(Items from a dataset)
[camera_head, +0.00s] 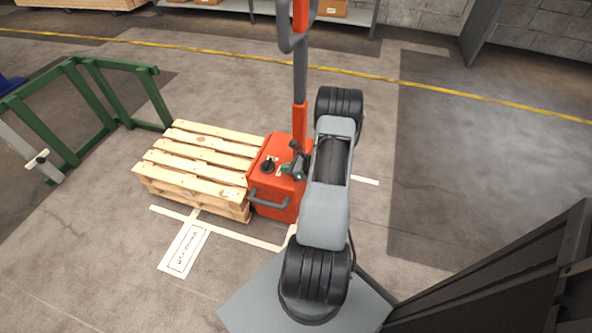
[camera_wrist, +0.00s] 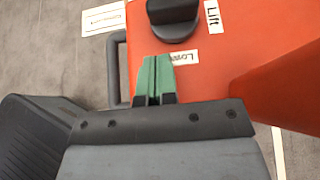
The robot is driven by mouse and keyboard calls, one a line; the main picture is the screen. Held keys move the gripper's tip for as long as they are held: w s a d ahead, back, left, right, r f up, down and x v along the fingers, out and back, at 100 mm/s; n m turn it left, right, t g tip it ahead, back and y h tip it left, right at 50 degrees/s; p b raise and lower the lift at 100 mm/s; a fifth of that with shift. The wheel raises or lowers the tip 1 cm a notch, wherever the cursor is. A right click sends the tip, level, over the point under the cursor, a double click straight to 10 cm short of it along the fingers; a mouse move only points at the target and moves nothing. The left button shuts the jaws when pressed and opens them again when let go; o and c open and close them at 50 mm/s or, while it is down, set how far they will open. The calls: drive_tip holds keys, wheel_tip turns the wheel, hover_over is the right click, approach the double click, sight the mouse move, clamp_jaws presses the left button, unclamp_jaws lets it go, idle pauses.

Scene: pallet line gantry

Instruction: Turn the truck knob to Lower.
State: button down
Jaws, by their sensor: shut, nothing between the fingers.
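The orange truck (camera_head: 277,187) stands at the end of the wooden pallet. Its black knob (camera_head: 268,167) is on the top face; in the wrist view the knob (camera_wrist: 174,18) is at the top edge, partly cut off. A "Lift" label (camera_wrist: 214,17) is right of it, and a "Lower" label (camera_wrist: 184,57) is on the near side, partly covered by my fingers. My gripper (camera_wrist: 152,75) has green fingers, together and empty, over the truck's top just short of the knob. I cannot tell whether it touches, or which label the knob points to.
A grey handle (camera_head: 268,200) sticks out at the truck's near side. The wooden pallet (camera_head: 205,150) lies left of the truck, with a green frame (camera_head: 120,68) beyond. Floor to the right is clear.

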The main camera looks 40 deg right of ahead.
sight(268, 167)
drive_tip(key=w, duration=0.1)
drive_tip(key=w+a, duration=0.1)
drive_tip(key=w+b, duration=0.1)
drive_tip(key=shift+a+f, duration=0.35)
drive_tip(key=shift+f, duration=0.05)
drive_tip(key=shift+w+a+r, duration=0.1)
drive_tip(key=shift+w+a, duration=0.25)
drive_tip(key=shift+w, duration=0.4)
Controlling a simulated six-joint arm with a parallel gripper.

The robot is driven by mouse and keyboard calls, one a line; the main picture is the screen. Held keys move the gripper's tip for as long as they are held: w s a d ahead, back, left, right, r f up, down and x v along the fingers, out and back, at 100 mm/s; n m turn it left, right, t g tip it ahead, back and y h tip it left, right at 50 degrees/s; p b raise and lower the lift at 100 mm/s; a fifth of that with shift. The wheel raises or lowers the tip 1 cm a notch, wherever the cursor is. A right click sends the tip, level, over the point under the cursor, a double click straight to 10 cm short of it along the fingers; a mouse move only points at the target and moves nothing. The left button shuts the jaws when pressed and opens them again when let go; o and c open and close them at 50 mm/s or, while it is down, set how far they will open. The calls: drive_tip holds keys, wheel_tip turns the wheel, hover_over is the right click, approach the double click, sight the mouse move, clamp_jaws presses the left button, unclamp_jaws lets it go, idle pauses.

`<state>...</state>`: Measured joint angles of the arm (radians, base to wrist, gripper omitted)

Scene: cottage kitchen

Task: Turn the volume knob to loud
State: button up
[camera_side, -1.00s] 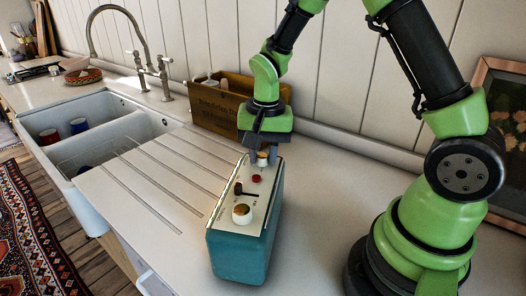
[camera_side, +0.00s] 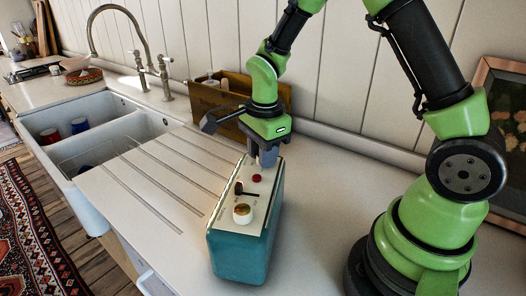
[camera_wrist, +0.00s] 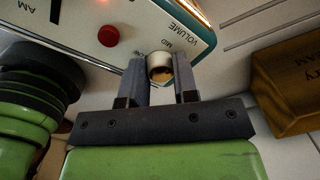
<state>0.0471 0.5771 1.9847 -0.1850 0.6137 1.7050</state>
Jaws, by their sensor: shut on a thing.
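A teal radio (camera_side: 240,248) with a cream top panel stands on the counter. Its volume knob, a cream ring with a brass-coloured top, is at the far end of the panel and shows in the wrist view (camera_wrist: 160,66), near the printed words VOLUME and MID. My gripper (camera_side: 267,158) points down over that end and is shut on the volume knob, one finger on each side; the wrist view shows the fingers too (camera_wrist: 160,82). In the side view the fingers hide the knob. The knob's pointer mark cannot be made out.
A red button (camera_side: 256,178), a dark slider (camera_side: 240,189) and a second cream knob (camera_side: 242,213) sit along the panel. A wooden crate (camera_side: 207,100) stands close behind. The sink (camera_side: 98,128) is at left; the ribbed drainboard (camera_side: 150,183) is clear.

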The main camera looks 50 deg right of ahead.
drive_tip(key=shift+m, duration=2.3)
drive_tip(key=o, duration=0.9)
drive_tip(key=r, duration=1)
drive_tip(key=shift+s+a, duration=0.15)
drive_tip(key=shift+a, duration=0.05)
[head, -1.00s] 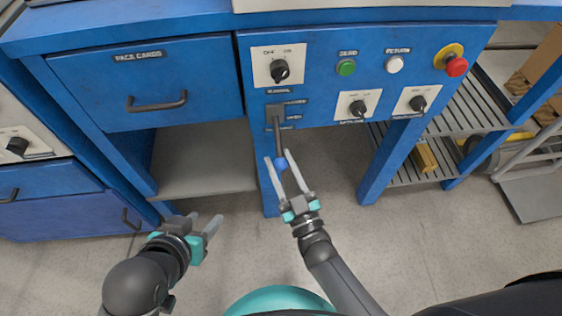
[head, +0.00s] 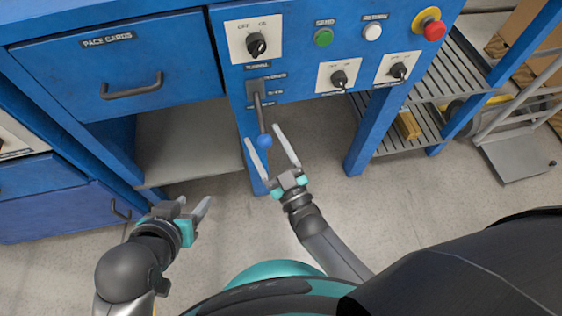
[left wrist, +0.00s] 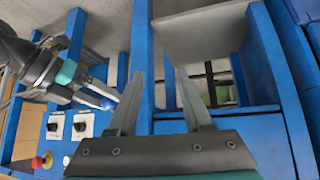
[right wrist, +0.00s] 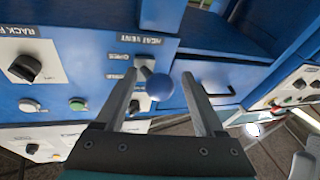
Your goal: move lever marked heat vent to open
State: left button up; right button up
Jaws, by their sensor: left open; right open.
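The heat vent lever is a dark handle with a blue ball knob (head: 264,141) at its end. It hangs down from a slotted plate (head: 257,88) on the blue panel. In the right wrist view the "HEAT VENT" label (right wrist: 142,39) shows above the knob (right wrist: 161,86), with an "OPEN" label near it; the lower label is partly hidden. My right gripper (head: 262,134) is open, with its fingers on either side of the knob and not visibly closed on it. My left gripper (head: 196,204) is open and empty, low and left of the lever.
Rotary knobs (head: 256,45), a green button (head: 323,37), a white button (head: 373,32) and a red emergency button (head: 434,30) share the panel. A drawer handle (head: 133,88) sticks out at left. An open shelf (head: 190,145) lies below it.

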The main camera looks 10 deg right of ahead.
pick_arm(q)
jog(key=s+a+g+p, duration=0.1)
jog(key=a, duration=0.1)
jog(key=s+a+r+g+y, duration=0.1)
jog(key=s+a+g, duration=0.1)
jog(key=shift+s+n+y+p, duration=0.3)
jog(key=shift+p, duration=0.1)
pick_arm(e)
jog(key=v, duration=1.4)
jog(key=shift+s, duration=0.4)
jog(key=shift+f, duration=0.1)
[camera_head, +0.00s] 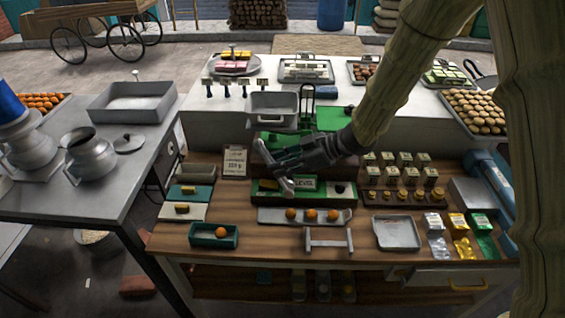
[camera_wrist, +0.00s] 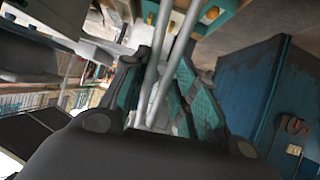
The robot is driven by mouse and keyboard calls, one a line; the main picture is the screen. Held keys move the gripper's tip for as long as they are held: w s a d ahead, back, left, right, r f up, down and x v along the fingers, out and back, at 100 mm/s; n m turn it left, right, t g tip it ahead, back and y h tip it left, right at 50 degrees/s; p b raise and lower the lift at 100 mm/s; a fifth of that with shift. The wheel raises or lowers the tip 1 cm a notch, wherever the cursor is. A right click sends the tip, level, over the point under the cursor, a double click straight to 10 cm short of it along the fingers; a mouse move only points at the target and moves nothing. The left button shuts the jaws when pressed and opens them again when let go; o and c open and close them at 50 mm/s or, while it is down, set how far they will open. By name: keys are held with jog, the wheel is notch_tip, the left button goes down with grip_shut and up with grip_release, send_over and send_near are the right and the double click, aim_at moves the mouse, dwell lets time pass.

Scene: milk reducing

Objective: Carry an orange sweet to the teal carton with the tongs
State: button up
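My gripper (camera_head: 284,168) is above the green "LEVEL" board, near the middle of the wooden counter. In the wrist view, my gripper (camera_wrist: 160,100) is closed around the two grey arms of the tongs (camera_wrist: 152,75). Their far ends run out of frame. In the head view, the tongs (camera_head: 287,185) are small, and I see no sweet between them. The open teal carton (camera_head: 193,239) stands at the front left with one orange sweet (camera_head: 220,232) inside. A pale tray (camera_head: 270,221) in front of my gripper holds three orange sweets (camera_head: 311,215).
A weighing pan (camera_head: 274,108) stands behind my gripper. Small boxes and brass weights (camera_head: 408,195) fill the right. A grey table with pots (camera_head: 88,155) is at left.

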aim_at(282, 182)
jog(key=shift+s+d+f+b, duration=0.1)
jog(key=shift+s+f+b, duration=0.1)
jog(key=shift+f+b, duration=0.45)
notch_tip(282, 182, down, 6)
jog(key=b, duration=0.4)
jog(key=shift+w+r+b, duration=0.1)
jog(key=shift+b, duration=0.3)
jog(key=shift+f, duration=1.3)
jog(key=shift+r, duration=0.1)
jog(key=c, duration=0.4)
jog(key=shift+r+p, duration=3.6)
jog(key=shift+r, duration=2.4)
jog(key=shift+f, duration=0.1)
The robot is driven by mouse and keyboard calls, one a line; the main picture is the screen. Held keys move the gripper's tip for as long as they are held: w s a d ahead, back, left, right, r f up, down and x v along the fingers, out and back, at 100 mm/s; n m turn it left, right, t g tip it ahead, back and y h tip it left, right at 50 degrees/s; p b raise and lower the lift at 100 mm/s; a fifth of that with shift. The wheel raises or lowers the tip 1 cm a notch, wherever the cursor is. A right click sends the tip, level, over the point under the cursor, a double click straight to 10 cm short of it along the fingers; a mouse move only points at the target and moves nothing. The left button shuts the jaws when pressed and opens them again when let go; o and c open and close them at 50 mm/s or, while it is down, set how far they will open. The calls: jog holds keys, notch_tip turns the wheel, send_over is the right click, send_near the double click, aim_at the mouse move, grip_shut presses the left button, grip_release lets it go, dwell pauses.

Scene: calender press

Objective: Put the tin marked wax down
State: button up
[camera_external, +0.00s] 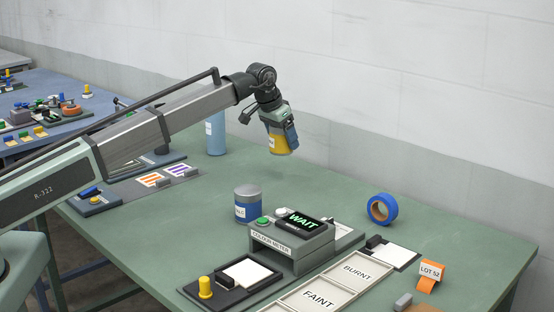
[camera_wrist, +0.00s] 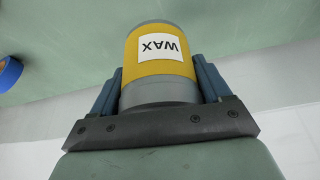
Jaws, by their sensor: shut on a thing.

EXERCISE TASK:
Copy exactly the stretch of lines that starts at the line holding "[head, +0.00s]" and ends at the line holding "State: left button up; right button up". Drop the pictures.

WORKED SOLUTION:
[head, +0.00s] 
[left wrist, +0.00s] 
[right wrist, +0.00s] 
Your goal: move lever marked heat vent to open
State: left button up; right button up

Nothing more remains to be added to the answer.